IMPLEMENTING CTEM IN AWS

  1. Enable AWS Security Services
    • Utilize AWS Security Hub for a comprehensive view of your security state and to centralize and prioritize security alerts.
    • Use Amazon Inspector for automated security assessments to help find vulnerabilities or deviations from best practices.
    • Implement AWS Config to continuously monitor and record AWS resource configurations.
  2. Automate Response with AWS Lambda
    • Use AWS Lambda to automate responses to security findings, such as isolating compromised instances or automatically patching vulnerabilities.
  3. Leverage Amazon CloudWatch
    • Employ CloudWatch for monitoring and alerting based on specific metrics or logs that indicate potential security threats.

IMPLEMENTING CTEM IN AZURE

  1. Utilize Azure Security Tools
    • Activate Azure Security Center for continuous assessment and security recommendations.
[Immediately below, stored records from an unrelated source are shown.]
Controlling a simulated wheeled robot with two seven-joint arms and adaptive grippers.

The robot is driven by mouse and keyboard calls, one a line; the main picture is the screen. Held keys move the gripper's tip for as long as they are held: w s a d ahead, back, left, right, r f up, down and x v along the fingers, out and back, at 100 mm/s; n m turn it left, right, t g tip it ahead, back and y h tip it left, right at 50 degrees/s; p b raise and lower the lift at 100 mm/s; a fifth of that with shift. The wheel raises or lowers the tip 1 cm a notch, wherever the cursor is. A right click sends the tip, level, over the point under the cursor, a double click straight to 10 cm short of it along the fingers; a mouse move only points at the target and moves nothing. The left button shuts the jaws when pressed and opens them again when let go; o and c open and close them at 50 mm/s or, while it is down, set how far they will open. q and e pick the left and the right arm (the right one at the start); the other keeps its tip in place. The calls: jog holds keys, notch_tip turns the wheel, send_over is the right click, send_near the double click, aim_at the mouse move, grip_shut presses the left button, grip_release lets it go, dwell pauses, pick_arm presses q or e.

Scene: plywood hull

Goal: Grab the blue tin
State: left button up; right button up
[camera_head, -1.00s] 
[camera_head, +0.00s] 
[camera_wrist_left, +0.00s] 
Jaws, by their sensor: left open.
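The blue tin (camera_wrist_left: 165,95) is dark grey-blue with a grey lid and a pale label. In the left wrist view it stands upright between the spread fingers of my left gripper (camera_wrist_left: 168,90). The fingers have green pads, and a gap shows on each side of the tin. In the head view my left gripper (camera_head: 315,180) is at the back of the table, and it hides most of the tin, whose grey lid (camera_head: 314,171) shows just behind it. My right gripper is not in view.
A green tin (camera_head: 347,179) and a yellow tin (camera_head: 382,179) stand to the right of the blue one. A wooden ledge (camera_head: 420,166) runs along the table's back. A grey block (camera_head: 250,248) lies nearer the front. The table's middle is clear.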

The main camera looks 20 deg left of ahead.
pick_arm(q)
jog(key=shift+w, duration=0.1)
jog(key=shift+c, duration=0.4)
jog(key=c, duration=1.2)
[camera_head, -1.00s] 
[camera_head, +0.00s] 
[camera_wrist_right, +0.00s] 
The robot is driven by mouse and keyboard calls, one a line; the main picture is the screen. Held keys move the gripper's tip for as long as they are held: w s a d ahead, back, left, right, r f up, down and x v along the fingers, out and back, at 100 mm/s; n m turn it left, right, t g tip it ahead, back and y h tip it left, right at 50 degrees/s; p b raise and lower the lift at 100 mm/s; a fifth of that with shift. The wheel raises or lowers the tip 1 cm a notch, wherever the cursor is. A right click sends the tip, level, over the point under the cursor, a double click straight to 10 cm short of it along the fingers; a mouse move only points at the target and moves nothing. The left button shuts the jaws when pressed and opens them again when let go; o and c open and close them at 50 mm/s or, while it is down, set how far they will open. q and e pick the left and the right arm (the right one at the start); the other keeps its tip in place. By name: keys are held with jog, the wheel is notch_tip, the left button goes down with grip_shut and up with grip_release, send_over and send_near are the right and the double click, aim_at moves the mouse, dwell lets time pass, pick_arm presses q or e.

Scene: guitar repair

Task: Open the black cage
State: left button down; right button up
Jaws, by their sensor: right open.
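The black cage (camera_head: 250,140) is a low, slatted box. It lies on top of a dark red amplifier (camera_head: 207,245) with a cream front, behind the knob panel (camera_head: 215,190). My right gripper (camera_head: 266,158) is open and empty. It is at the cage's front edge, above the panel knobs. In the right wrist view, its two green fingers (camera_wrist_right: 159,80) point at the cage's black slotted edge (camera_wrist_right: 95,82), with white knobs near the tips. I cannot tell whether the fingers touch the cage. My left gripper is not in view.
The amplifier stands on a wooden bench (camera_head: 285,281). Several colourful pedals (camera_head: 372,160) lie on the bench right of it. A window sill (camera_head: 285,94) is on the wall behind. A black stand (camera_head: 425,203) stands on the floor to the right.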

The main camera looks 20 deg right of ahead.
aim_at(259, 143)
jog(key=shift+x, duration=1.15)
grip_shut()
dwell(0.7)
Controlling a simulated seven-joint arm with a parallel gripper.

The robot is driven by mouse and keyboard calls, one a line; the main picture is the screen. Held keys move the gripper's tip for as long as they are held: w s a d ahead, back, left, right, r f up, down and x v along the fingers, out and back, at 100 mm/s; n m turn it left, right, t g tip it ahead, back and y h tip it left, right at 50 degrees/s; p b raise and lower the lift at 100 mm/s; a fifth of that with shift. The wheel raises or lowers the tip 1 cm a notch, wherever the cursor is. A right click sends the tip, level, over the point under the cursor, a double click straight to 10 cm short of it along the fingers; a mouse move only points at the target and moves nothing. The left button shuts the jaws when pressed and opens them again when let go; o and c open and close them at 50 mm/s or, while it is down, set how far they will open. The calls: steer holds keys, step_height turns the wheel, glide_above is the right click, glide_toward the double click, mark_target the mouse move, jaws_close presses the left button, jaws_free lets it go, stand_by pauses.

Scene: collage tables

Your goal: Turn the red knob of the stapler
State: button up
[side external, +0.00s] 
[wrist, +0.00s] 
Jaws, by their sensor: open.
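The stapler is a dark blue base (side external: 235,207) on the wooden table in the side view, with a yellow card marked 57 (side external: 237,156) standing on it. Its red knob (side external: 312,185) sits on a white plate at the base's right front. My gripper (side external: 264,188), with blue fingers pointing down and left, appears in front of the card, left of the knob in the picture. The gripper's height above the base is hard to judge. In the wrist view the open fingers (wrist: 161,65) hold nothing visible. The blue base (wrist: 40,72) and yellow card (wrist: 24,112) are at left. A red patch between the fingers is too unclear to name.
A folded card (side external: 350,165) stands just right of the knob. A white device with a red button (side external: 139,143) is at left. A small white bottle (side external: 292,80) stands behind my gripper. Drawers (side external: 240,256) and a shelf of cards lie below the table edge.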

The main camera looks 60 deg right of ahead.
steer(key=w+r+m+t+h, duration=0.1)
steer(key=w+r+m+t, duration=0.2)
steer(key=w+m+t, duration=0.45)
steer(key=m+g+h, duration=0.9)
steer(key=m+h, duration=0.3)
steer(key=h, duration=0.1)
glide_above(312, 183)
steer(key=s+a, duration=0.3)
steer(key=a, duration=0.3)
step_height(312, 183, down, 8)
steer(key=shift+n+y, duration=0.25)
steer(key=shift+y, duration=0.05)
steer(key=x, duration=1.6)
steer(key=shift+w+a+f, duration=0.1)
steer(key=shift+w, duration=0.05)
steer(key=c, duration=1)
Use its advanced threat protection features to detect and mitigate threats.
    • Implement Azure Sentinel for SIEM (Security Information and Event Management) capabilities, integrating it with other Azure services for a comprehensive security analysis and threat detection.
  2. Automate with Azure Logic Apps
    • Use Azure Logic Apps to automate responses to security alerts, such as sending notifications or triggering remediation processes.
  3. Monitor with Azure Monitor
    • Leverage Azure Monitor to collect, analyze, and act on telemetry data from your Azure and on-premises environments, helping you detect and respond to threats in real-time.

BEST PRACTICES FOR BOTH ENVIRONMENTS

  • Continuous Compliance: Use policy-as-code to enforce and automate compliance standards across your cloud environments.
  • Identity and Access Management (IAM): Implement strict IAM policies to ensure least privilege access and utilize multi-factor authentication (MFA) for enhanced security.
  • Encrypt Data: Ensure data at rest and in transit is encrypted using the cloud providers’ encryption capabilities.
  • Educate Your Team: Regularly train your team on the latest cloud security best practices and the specific tools and services you are using.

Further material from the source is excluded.